Lakin bu hamlenin aslında bir talebin de karşılığı olduğunu vurgulamak gerek. Motion Picture Association'a göre, Hispanikler uzun zamandır ABD sinemalarında diğer etnik kökenlerden daha yüksek bir katılım oranına sahipler. 2020'de ABD nüfusunun yaklaşık yüzde 19'unu temsil eden Hispanikler, satılan sinema biletlerinin ise yüzde 29'unu almışlardı. 2019'da yüzde 54 olan beyazların oranı ise yüzde 49'a geriledi.
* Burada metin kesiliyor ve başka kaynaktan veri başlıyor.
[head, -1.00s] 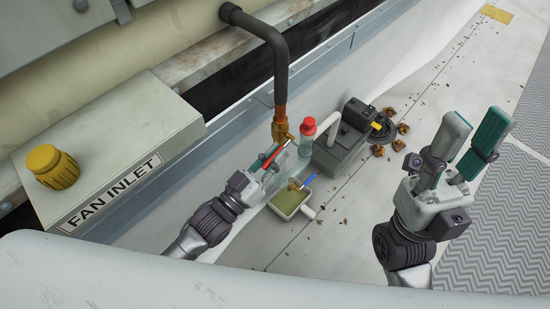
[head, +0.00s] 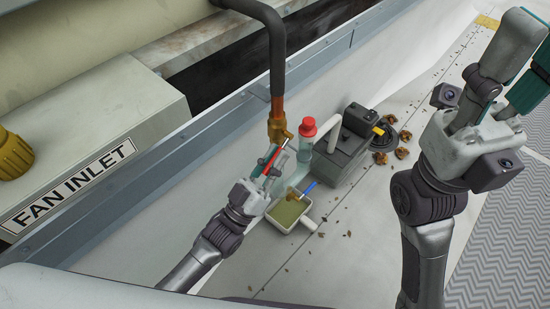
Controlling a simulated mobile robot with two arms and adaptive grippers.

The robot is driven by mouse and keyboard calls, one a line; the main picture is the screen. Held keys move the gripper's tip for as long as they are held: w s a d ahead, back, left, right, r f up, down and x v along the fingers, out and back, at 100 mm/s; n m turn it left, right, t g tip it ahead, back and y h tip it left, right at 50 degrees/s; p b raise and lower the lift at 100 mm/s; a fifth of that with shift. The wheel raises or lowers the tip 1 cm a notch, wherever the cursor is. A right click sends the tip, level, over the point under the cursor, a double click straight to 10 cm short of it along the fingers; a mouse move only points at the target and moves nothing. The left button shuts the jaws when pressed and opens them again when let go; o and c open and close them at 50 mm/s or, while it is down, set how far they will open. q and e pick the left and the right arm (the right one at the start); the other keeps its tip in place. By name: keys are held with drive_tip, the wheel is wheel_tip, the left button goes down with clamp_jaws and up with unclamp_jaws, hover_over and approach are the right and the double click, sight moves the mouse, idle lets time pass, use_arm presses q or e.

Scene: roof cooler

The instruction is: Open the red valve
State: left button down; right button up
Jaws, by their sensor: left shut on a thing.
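The red valve handle (head: 281,149) is a thin red lever. It slants down to the left from the brass valve body (head: 278,130) at the lower end of a dark insulated pipe (head: 278,65). My left gripper (head: 271,160) is shut on the red handle, just below the valve body. Its fingers hide part of the lever. My right gripper (head: 528,62) is raised at the right, open and empty, far from the valve; its fingertips reach the picture's edge.
A red-capped clear bottle (head: 306,140) stands right of the valve. A grey pump unit (head: 346,150) is beyond it. A small tray (head: 285,214) with a blue-handled brush (head: 301,191) lies below. Leaves (head: 401,153) litter the roof. A FAN INLET box (head: 100,130) is at left.

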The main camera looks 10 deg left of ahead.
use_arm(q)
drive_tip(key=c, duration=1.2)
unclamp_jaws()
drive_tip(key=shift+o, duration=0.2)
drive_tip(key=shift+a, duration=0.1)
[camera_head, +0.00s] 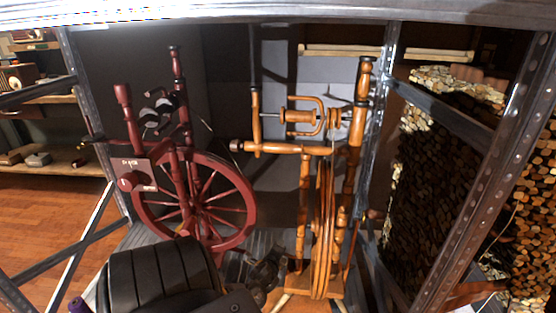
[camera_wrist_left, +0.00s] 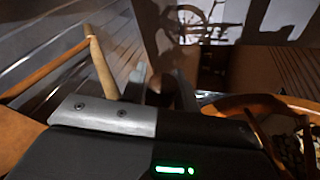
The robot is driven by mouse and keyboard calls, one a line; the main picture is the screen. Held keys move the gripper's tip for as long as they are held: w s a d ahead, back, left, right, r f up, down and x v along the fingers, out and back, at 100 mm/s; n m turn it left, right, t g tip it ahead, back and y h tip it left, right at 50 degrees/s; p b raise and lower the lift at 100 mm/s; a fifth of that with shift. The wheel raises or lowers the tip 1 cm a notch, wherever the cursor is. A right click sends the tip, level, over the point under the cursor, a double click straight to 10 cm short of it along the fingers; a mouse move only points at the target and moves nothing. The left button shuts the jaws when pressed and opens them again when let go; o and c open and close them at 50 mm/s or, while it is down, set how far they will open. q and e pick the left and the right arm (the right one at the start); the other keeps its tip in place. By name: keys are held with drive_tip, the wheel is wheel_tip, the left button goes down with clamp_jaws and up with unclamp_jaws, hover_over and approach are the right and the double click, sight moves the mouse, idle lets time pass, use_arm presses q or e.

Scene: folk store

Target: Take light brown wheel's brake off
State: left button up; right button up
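The light brown spinning wheel (camera_head: 325,220) stands upright right of centre, its wheel seen nearly edge-on. Its bobbin and flyer (camera_head: 305,117) are near the top. I cannot make out its brake for certain. My left gripper (camera_head: 268,270) is low, beside the left foot of this wheel's stand; the arm's black cover hides part of the floor there. In the left wrist view its fingers (camera_wrist_left: 160,85) show dimly, with a dark brown rounded shape between or beyond them. I cannot tell whether they touch it. My right gripper is out of view.
A dark red spinning wheel (camera_head: 200,205) with a small sign (camera_head: 135,180) stands to the left. Metal shelf posts (camera_head: 378,140) frame the space, and a top shelf edge (camera_head: 250,15) crosses above. Stacked firewood (camera_head: 435,170) fills the right. Wooden floor (camera_head: 45,200) is open at left.

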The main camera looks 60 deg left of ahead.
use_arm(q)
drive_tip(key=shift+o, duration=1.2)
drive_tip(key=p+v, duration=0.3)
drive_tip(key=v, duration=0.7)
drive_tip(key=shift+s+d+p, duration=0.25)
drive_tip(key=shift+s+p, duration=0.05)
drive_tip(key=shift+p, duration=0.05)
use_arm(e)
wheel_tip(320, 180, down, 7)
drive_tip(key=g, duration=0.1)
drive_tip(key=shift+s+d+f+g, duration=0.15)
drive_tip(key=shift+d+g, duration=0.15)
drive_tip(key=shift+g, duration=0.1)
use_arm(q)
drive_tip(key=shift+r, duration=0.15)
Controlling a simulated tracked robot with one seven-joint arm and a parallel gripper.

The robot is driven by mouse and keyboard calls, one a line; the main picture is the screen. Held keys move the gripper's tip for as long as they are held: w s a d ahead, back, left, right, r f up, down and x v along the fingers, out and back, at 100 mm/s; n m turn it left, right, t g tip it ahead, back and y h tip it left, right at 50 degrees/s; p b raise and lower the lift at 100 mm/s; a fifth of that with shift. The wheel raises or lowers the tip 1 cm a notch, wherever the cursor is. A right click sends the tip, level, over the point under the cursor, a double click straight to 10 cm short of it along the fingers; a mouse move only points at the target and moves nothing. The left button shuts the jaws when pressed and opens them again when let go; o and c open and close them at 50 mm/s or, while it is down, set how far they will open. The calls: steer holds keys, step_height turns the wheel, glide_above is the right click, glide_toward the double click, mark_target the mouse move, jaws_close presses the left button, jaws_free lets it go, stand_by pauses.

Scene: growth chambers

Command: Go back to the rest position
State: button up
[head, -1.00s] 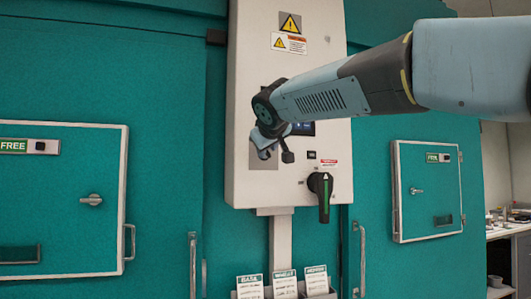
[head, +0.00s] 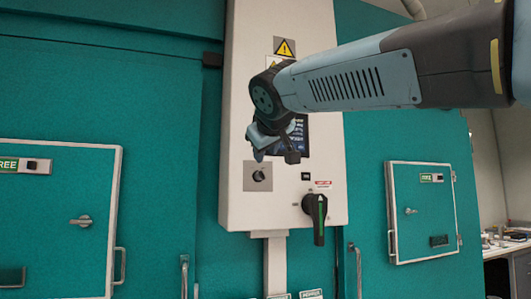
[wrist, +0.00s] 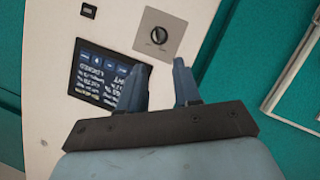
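My gripper (head: 275,155) is in front of the white control box in the head view, just above a small black knob (head: 259,175) on a grey plate. In the wrist view my gripper (wrist: 160,82) has its two blue fingers apart, with nothing between them. The knob (wrist: 158,35) lies beyond the fingertips, and bare panel shows in between, so they look apart from it. My arm reaches in from the upper right of the head view.
The white control box (head: 235,200) carries a lit screen (head: 301,135), partly hidden by my gripper, and a black lever with a green stripe (head: 317,218). Teal chamber doors with handles flank it. A bench (head: 508,248) stands at the far right.

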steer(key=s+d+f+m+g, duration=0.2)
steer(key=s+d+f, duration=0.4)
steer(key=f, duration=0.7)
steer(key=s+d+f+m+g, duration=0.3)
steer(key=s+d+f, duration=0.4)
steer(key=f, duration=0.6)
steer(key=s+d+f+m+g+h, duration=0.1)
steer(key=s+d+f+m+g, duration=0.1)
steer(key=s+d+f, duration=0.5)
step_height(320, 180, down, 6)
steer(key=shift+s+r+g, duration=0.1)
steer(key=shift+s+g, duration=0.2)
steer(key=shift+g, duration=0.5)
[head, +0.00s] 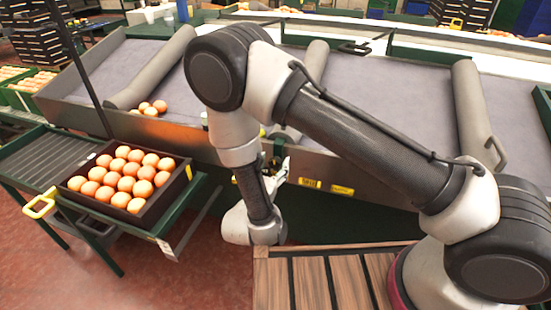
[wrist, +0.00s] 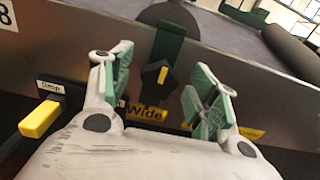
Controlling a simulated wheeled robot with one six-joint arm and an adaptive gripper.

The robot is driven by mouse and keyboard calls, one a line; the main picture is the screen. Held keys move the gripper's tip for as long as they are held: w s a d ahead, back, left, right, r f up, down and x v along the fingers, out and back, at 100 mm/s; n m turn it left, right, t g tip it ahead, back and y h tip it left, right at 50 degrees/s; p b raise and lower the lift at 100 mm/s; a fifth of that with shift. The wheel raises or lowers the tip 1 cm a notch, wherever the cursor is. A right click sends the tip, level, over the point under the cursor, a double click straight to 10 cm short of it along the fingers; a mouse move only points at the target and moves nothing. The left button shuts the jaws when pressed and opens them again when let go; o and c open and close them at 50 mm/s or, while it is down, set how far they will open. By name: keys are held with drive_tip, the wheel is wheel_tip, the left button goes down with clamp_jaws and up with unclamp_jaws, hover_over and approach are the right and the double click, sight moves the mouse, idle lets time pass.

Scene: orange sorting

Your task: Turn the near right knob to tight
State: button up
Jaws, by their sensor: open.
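A black knob (wrist: 157,78) with a yellow pointer mark sits on the grey side panel in the wrist view. The mark stands nearly upright, leaning slightly right. A yellow label reading "Wide" (wrist: 146,112) is below it to the left; a second yellow label to the right is partly hidden by a finger. My gripper (wrist: 160,90) is open, its green-padded fingers on either side of the knob in the picture. Whether they touch it I cannot tell. In the head view my gripper (head: 275,170) is at the panel, and my arm hides the knob.
A yellow lever (wrist: 40,119) under a small white label is left of my gripper. In the head view, a dark crate (head: 128,212) of oranges stands on a green stand at left. A few oranges (head: 152,107) lie on the grey sloped bed. A slatted wooden surface (head: 310,284) is in front.

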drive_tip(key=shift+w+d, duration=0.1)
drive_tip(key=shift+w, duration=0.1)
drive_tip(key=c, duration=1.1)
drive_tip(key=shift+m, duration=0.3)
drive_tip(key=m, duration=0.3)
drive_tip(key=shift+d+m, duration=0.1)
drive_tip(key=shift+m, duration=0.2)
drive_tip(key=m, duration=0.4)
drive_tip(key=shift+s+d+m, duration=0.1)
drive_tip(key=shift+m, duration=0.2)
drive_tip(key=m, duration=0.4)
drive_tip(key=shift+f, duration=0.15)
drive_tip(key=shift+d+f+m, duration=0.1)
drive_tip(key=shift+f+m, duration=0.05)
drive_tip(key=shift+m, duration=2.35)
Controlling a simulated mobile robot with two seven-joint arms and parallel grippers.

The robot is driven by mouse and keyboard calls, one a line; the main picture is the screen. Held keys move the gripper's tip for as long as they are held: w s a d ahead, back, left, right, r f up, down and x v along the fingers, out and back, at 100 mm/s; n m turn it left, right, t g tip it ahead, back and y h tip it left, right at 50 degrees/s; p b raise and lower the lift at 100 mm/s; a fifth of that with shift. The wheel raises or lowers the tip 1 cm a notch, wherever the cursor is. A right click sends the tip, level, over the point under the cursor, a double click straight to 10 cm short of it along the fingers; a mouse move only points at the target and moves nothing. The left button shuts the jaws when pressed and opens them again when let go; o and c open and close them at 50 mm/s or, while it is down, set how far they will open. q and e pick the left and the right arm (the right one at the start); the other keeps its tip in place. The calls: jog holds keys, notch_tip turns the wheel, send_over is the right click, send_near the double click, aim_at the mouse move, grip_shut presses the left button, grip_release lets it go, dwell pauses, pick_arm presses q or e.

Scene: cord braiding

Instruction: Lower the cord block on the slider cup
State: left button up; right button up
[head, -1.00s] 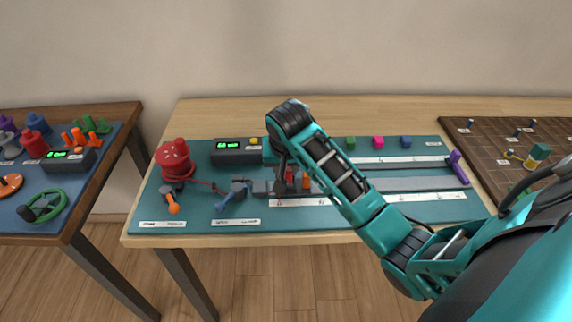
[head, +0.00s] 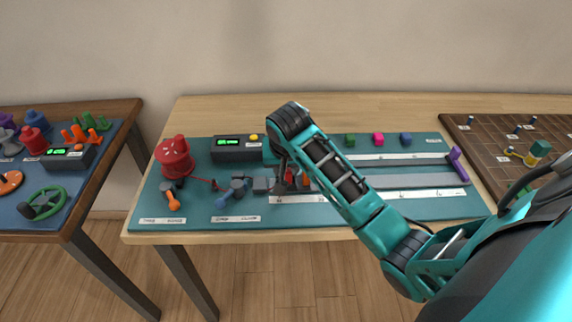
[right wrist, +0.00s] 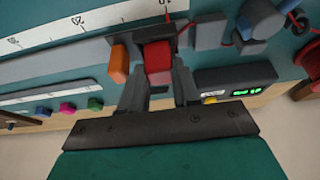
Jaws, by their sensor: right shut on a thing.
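The cord block (right wrist: 158,62), a red block, is between the fingers of my right gripper (right wrist: 158,88), which is shut on it. It also shows in the head view (head: 291,173), partly behind my arm. The dark slider cup (right wrist: 184,38) is right at the block in the right wrist view; whether the block touches its floor cannot be told. An orange piece (right wrist: 119,58) stands beside the block. Red cord (right wrist: 168,8) shows beyond it. In the head view my right gripper (head: 285,178) is over the grey rail (head: 400,183). My left gripper is not in view.
A red spool (head: 174,158) stands at the board's left. A blue lever (head: 230,195) and a grey block (head: 262,186) lie left of the gripper. A display box (head: 237,150) and small coloured cubes (head: 378,139) are behind. A purple piece (head: 457,166) stands at the rail's right end.

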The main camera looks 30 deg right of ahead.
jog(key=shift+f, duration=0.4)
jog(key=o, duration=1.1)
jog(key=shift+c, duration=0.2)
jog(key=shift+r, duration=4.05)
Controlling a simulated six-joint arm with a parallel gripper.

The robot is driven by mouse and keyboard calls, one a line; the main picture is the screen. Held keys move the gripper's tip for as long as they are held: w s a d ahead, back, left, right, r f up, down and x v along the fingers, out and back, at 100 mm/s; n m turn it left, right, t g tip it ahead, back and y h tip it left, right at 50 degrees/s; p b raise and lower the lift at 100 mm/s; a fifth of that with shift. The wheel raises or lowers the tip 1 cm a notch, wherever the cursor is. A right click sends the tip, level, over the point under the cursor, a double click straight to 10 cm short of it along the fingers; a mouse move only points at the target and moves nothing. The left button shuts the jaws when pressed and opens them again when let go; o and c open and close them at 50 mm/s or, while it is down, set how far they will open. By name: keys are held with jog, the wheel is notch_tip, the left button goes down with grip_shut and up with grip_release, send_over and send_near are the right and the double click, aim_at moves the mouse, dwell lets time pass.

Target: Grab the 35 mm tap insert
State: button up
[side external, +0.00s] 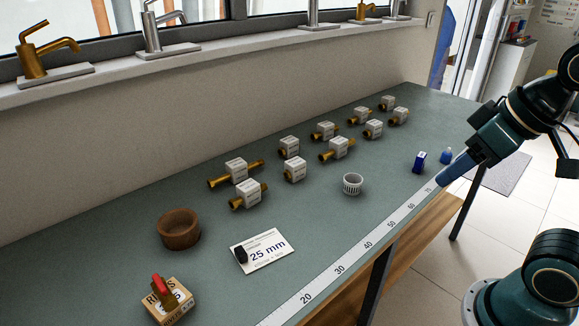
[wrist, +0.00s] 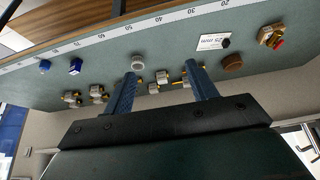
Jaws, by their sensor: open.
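My gripper (side external: 440,180) is at the bench's right front edge, apart from the inserts. In the wrist view my gripper (wrist: 160,80) has its two blue fingers spread with nothing held; inserts (wrist: 162,77) show beyond them.
A card reading 25 mm (side external: 268,245) has a dark piece on it. A white cup (side external: 353,184), blue box (side external: 420,162) and blue bottle (side external: 445,156) stand right. A ruler (side external: 340,268) lines the front.

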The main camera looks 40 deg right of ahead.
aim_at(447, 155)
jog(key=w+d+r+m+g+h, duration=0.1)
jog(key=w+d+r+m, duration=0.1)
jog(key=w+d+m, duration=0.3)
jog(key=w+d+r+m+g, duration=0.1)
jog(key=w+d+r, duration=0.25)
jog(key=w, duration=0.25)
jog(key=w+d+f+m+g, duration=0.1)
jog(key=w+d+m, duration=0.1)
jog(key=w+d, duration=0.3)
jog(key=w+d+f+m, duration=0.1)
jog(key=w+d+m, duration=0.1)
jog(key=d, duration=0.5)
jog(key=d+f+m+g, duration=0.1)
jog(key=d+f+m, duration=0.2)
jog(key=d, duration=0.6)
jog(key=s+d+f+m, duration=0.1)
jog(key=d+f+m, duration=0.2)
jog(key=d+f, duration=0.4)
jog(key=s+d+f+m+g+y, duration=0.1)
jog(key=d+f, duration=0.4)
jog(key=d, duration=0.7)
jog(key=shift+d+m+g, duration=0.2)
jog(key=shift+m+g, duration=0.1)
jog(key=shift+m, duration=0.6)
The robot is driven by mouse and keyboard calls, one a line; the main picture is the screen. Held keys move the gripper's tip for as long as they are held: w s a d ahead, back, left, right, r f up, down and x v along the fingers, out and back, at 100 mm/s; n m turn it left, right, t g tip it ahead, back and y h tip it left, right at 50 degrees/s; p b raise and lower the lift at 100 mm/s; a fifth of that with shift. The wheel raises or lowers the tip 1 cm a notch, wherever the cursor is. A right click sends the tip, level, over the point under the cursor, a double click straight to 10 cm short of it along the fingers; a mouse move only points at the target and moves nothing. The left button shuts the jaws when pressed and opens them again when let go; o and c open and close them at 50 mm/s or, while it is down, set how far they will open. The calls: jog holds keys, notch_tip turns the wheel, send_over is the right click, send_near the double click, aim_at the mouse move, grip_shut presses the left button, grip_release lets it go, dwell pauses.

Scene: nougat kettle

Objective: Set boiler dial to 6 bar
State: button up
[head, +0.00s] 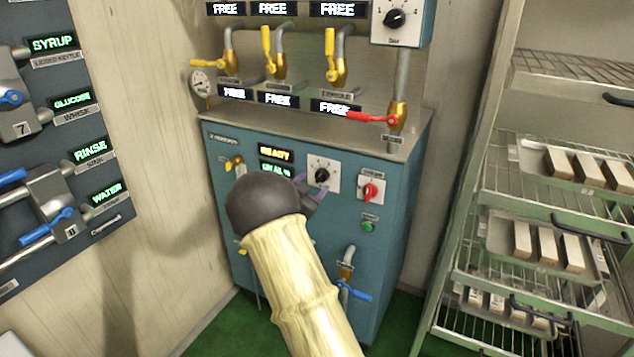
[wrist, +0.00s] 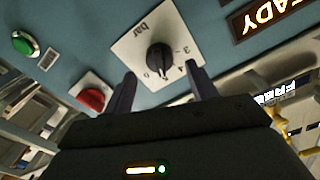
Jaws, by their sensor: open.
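The boiler dial is a black round knob (head: 322,175) on a white square plate (head: 331,187), set in the front of the blue boiler cabinet (head: 385,240). In the wrist view the knob (wrist: 160,57) appears turned over, with "bar" and a few numbers on its plate (wrist: 125,50). Its pointer seems to aim toward the lower numbers' edge, but the exact reading is unclear. My gripper (wrist: 163,90) is open, its two dark fingers pointing at the dial and spread to either side of the knob, apart from it. In the head view my gripper (head: 312,190) partly covers the plate.
A red rotary switch (head: 371,189) and a green button (head: 368,226) sit right of the dial. A lit READY display (head: 275,153) is to its left. A blue-handled tap (head: 352,288) protrudes below. A tray rack (head: 545,200) stands at the right.

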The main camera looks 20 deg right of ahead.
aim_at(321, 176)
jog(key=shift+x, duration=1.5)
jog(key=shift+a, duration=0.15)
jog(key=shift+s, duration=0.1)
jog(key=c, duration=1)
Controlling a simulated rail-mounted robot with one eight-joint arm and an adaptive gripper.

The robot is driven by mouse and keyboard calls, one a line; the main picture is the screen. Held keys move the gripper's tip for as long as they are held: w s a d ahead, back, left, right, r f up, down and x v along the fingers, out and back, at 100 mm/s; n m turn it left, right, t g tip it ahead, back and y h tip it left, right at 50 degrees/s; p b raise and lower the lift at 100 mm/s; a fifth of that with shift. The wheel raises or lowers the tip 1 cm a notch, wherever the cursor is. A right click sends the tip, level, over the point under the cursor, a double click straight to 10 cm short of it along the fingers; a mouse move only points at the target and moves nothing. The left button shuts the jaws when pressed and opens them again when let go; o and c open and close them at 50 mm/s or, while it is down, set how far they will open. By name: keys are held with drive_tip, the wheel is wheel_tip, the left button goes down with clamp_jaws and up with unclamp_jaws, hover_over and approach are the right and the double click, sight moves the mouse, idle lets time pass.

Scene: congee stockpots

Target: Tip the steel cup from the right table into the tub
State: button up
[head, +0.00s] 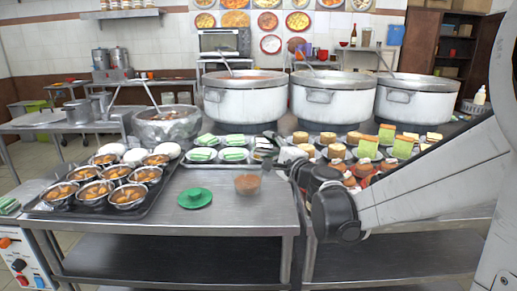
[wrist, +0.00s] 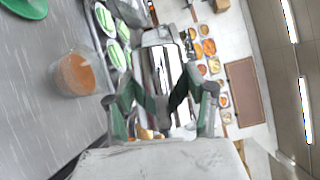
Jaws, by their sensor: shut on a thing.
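The shiny steel cup (wrist: 161,66) is between the two fingers of my gripper (wrist: 168,104) in the wrist view. The fingers are shut on its sides. In the head view my gripper (head: 284,163) is above the table, to the right of the tub, and largely hides the cup. I cannot tell how far the cup is tilted, and its contents do not show. The tub (head: 247,184) is small and clear with orange-brown stuff in it, standing on the left table. It also shows in the wrist view (wrist: 75,74), apart from the cup.
A green lid (head: 195,199) lies left of the tub. A dark tray (head: 60,209) with several food bowls is farther left. Green-topped dishes stand behind the tub. Large stockpots (head: 243,103) line the back. The table front (head: 150,235) is clear.

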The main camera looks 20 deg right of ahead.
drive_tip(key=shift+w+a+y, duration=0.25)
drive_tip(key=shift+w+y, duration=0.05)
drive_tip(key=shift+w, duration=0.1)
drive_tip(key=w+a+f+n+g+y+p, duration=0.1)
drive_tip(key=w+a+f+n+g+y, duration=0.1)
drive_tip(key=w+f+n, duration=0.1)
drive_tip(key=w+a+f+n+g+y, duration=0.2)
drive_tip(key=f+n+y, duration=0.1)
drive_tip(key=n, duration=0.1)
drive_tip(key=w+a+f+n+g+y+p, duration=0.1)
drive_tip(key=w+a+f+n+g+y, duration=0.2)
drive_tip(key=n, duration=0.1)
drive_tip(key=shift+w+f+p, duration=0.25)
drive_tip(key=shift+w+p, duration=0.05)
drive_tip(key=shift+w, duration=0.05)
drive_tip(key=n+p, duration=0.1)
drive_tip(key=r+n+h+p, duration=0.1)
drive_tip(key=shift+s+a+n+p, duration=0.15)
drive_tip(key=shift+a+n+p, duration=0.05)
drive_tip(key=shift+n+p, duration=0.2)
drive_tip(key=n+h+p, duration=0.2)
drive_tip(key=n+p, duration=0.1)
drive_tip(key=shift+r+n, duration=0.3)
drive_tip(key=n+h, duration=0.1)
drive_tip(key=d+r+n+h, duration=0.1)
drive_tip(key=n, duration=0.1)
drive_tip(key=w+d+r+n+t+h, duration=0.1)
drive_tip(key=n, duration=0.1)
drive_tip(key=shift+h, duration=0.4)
'O ZAMAN İYİ BİR KARAR...'

Ulusal Hispanik Medya Koalisyonu Başkanı Brenda Castillo, “Batı Yakası'nın Hikayesi tüm sinema biletlerinin yüzde 25'inden fazlasını satın alan nüfusa pazarlama yapmaya çalışıyorsa, o zaman iyi bir karar vermişler” diyor ve altyazı kullanmamanın aslında ülkenin çokdilli olma gerçeğini de yansıttığını vurguluyor.

Senarist Tony Kushner ve ekibi ise geçişlerin doğal görünmesi için uzun bir çalışmaya girmiş ve Latin kökenli oyuncuların da onayıyla doğal bir akış yakalanmış. Kushner'in bu noktada yardım aldığı isimlerin başında gelen ve tiyatro camiasının önemli dansçı, aktör ve koreograflarından biri olan Julio Monge metnin hedefini şöyle vurguluyor:

“Yabancı bir dil gibi hissettirmemeli; mantıklı hissettirmeli...”

*Bu haberdeki bilgilerin büyük bir kısmı The Wall Street Journal'da “Steven Spielberg Made ‘West Side Story’ Without Subtitles, Says Translating Spanish Would Be ‘Disrespectful’” başlığıyla yayınlanan makaleden derlenmiştir.